Requirements
Retype, exactly and with nothing added, the lines from the one showing "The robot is" through the final line of the material. Omit pictures.
━━━
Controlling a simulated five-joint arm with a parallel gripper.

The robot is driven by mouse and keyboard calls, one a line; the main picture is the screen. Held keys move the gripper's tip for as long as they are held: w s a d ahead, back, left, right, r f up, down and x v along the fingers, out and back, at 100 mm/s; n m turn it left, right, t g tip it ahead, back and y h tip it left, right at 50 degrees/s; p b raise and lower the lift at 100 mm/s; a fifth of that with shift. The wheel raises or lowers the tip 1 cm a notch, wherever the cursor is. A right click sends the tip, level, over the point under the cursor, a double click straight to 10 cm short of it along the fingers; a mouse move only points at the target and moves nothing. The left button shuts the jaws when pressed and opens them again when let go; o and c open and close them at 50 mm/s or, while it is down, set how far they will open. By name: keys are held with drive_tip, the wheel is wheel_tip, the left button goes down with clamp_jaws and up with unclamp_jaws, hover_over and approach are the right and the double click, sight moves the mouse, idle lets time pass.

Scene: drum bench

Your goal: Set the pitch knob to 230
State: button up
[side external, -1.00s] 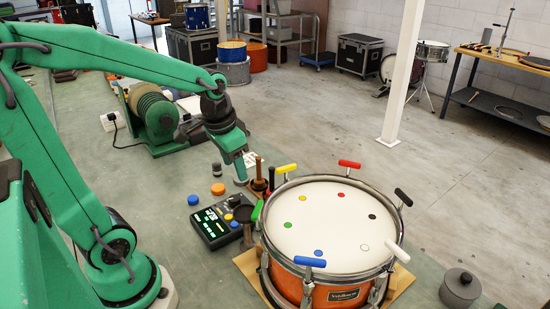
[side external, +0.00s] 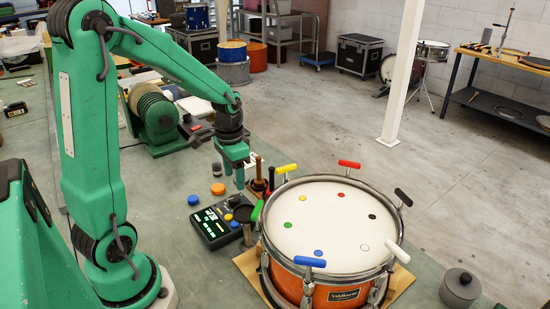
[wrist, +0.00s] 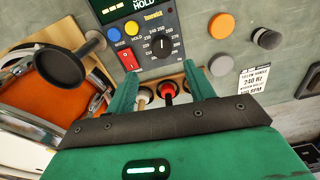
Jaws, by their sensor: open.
━━━
Answer below
The robot is driven by mouse and keyboard calls, one a line; the main picture is the screen. Held keys move the gripper's tip for as long as they are held: w s a d ahead, back, left, right, r f up, down and x v along the fingers, out and back, at 100 mm/s; n m turn it left, right, t g tip it ahead, back and y h tip it left, right at 50 degrees/s; p b raise and lower the lift at 100 mm/s; a fifth of that with shift. The wheel raises or lowers the tip 1 cm a notch, wherever the cursor is. A right click sends the tip, level, over the point under the cursor, a double click straight to 10 cm short of it along the fingers; a mouse move only points at the target and moves nothing. The left button shuts the jaws when pressed and opens them again when let go; o and c open and close them at 50 mm/s or, while it is down, set how far they will open. By name: keys are held with drive_tip, the wheel is wheel_tip, the left button goes down with clamp_jaws and up with unclamp_jaws, hover_over and approach are the right and the double click, sight moves the mouse, idle lets time pass.

Scene: drum bench

Your goal: Set the pitch knob to 230
State: button up
[side external, -1.00s] 
[side external, +0.00s] 
[wrist, +0.00s] 
Jaws, by their sensor: open.

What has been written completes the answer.